INSTRUCTION » Return the data exactly, with all pictures removed.
____ PROVIDED MATERIAL
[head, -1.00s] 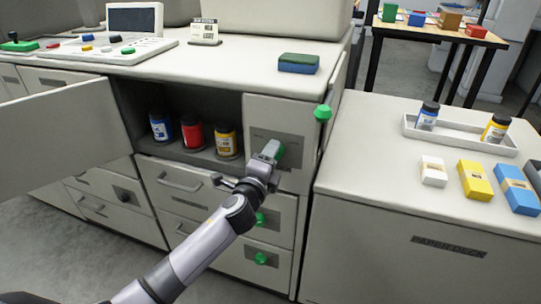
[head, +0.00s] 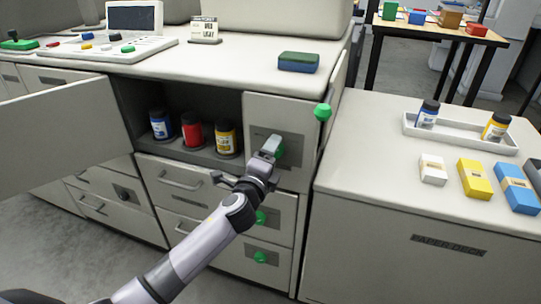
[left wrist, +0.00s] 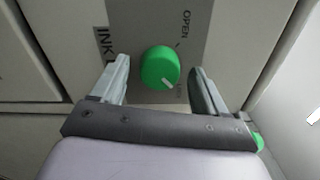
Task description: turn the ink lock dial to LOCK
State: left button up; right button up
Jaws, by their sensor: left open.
________
THE RESULT »
[head, -1.00s] 
[head, +0.00s] 
[left wrist, +0.00s] 
Task description: turn the ink lock dial to LOCK
State: left button up; right button up
Jaws, by their sensor: left open.

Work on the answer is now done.